The course designed and taught by Prof. David Wallace has been a staple at MIT since 1995. About 120 seniors, primarily mechanical engineering majors, take the course that is offered only in the fall semester. Students, grouped into teams of 14 to 16, handle not only the engineering aspects of product development but also the budget management, schedule oversight, workplace maintenance and safety, presentation materials, and intrateam communication required to turn the team's idea into a product with a marketing campaign. The students have ample support for their work; three teaching assistants, ten lab instructors, five lab technicians, five communications advisors, a course librarian, and 48 volunteer mentors from different companies or labs help the teams realize their products.
Role of the mentors
"The mentors provide expertise and specific domain knowledge," says Wallace. "Initially, they are like Obi-Wan, listening and asking probing questions. Toward the latter part of the course, they are more execution-focused, helping students figure out how to get the work done."
The teams look to the mentors for insight into the practical challenges of product design. Matthew Johnson of the Tactical Defense Systems Group sees the mentors' role as helping students create a product that can be used in the real world. "If a concept is great on paper but tolerances are so tight that it costs ten times what it should, it'll never be a successful product. Identifying how a user can inadvertently break a product helps students see they need to try to design in protection from such damage."
Mentors have no role in grading the students. They are resources to whom the students can freely voice problems and mistakes they encounter. "We try not to intrude on their projects," says Cappiello, "but help them understand the implications of their decisions."
During the semester, students work toward well-defined milestones. The process begins with teams' brainstorming ideas and then presenting their best options at critiques. From there, the teams go on to critical design reviews, assembly, technical reviews, and the final presentation of the product. The "finals" are polished presentations that explain and "sell" the product. The audience for the final presentations may exceed 600 people, encompassing the entire class, all instructors, course sponsors, guests from product development firms, and the MIT community at large. Because of the buzz generated by the presentations over the years, in 2010, the finals were moved to the Kresge Auditorium to accommodate all the interested spectators.
The rewards of mentoring are personal and professional.
There's the obvious satisfaction of helping prospective engineers grow. "The course really broadens the students' horizons.
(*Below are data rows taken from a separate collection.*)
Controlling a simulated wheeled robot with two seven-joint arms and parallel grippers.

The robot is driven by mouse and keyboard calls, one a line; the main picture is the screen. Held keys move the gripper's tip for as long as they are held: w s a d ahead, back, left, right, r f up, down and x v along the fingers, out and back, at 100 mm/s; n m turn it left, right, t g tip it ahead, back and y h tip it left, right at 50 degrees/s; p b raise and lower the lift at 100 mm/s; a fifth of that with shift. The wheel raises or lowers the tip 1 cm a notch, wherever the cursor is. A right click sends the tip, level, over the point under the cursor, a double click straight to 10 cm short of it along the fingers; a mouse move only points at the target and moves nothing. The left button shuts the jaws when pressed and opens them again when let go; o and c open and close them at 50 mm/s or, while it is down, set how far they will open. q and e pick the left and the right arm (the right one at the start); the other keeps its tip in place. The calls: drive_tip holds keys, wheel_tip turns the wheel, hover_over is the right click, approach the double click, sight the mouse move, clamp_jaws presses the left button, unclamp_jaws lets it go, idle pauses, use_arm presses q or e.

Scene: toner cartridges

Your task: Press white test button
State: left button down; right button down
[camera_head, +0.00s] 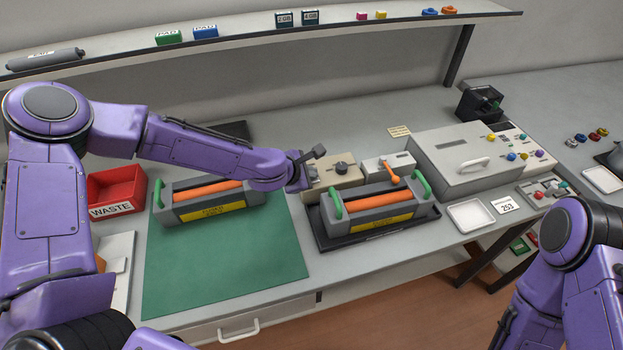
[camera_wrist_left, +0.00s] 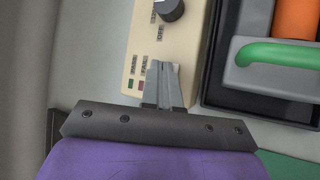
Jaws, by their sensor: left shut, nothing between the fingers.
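A beige box (camera_head: 325,178) with a dark round knob (camera_head: 342,168) stands at the back of the bench. My left gripper (camera_head: 318,154) is at the left end of this box. In the left wrist view its fingers (camera_wrist_left: 168,68) are shut and empty, over the labelled end of the box top. I cannot make out a white button; the fingers cover part of that panel. Contact cannot be told.
A toner cartridge (camera_head: 377,212) with green handles sits in a black tray (camera_head: 322,238) right of the gripper. Another cartridge (camera_head: 210,200) lies on the green mat (camera_head: 215,262). A small box with an orange lever (camera_head: 391,174) stands behind. A shelf (camera_head: 240,47) spans the back.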

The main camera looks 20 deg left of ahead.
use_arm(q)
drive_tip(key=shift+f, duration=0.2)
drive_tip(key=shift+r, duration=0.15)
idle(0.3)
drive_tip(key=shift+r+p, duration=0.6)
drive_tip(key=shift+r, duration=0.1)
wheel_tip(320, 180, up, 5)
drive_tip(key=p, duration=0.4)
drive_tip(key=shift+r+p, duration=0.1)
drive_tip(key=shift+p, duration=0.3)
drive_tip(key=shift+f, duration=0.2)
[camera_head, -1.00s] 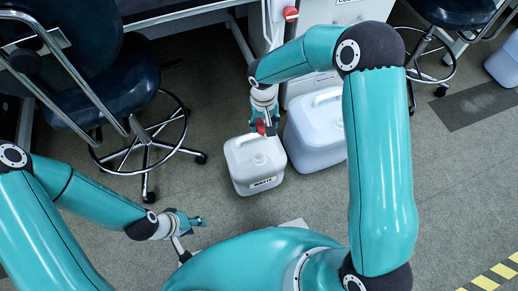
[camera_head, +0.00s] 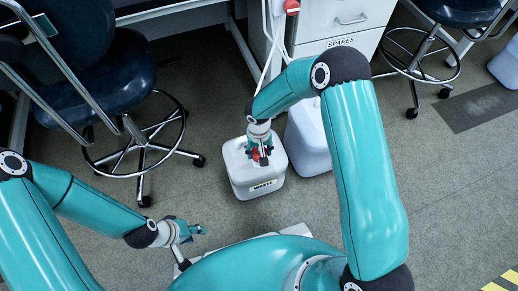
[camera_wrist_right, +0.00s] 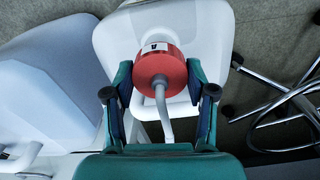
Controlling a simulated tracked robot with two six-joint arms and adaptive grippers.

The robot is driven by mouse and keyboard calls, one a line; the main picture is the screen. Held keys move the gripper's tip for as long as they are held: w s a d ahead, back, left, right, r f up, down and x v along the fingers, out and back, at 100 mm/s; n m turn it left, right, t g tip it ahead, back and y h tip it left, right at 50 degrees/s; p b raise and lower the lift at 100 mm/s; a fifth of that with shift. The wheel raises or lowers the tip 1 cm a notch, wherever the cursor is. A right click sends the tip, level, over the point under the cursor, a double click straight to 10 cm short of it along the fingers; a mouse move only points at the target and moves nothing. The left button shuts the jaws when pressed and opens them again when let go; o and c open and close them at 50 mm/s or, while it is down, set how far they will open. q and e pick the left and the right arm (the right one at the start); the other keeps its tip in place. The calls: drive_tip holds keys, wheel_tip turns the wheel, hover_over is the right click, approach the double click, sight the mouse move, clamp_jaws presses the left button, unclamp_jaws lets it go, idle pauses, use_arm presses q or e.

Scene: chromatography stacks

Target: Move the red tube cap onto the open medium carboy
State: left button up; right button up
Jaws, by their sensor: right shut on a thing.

They build 95% of their product by themselves. This lets them build up their confidence," says Cappiello. "It's always amazing to see how much progress is made in the final week between an often rough work in progress and the final polished presentation product," says Tardiff.
Loren Wood of the Laboratory's Surveillance Systems Group, after three years as a mentor, was invited by Wallace to serve as an instructor for a team in the 2011 course. "Since I had really enjoyed working with the students, I said yes. As an instructor, I led three-hour lab sessions, gave advice, reviewed student notebooks, and participated in the grading process."
One word that recurs in mentors' descriptions of their experience with ME 2.009 is fun. "Working with fresh ideas and relatively unjaded people is fun and refreshing," says Tardiff. For Johnson, "The creative energy is very fun to be immersed in. The course is organized such that literally hundreds of ideas are generated and discussed in the first month alone."
Scott VanBroekhoven, also of the Rapid Prototyping Group, is working with a team to develop a vending machine that dispenses inexpensive bicycle helmets; the machine would be an adjunct service to urban bike sharing systems such as Boston's New Balance Hubway. VanBroekhoven, an avid bicyclist, brings that enthusiasm as well as design and fabrication knowledge to the team. "The Wednesday evenings in the Pappalardo lab are an enjoyable diversion," he says.
Mentors also feel they gain new skills. "We learn how to brainstorm and think out of the box," says Cappiello. "I've learned newer ways of collaborating, such as using wikis and blogs, as well as some tips on presentation skills."
'I have learned a great deal from the students and from the course, specifically all of the effort it takes to bring an idea from the drawing board to a physical product," says first-time mentor Ben Lapointe, also of the Tactical Defense Systems Group.
Laboratory staff members typically hear about the course from others who have volunteered as mentors. Johnson recalls thinking the opportunity to mentor sounded like a "worthwhile investment of time." Lincoln Laboratory agrees. Management encourages staff to participate, and the Laboratory is one of the course sponsors, providing funding that goes toward the $6500 budget each team gets to build their prototype. In a sense, the mentors are ambassadors of Lincoln Laboratory, introducing students to a potential employer. Also mentoring teams are Joseph Bari, Daniel Kettler, and Michael Stern of the Rapid Prototyping Group; Allyn Dullighan and John Norstrom of the Tactical Defense Systems Group; Eric Statz of the Active Optical Systems Group; and Jesse Linnell of the Advanced System Concepts Group.
On December 12, the teams showcased their products at the final event. In the audience, 12 Lincoln Laboratory mentors applauded the dedication of their teams. "They have proven to have a very strong work ethic," says Johnson of his team. "I often check my email in the morning and see that conversation on the project was ongoing throughout the night. To date, I’ve received over 500 emails from one lab section alone, most of them with lots of well-thought-out content."
Videos of the 2011 product presentations will be posted to the course's website under the Gallery tab.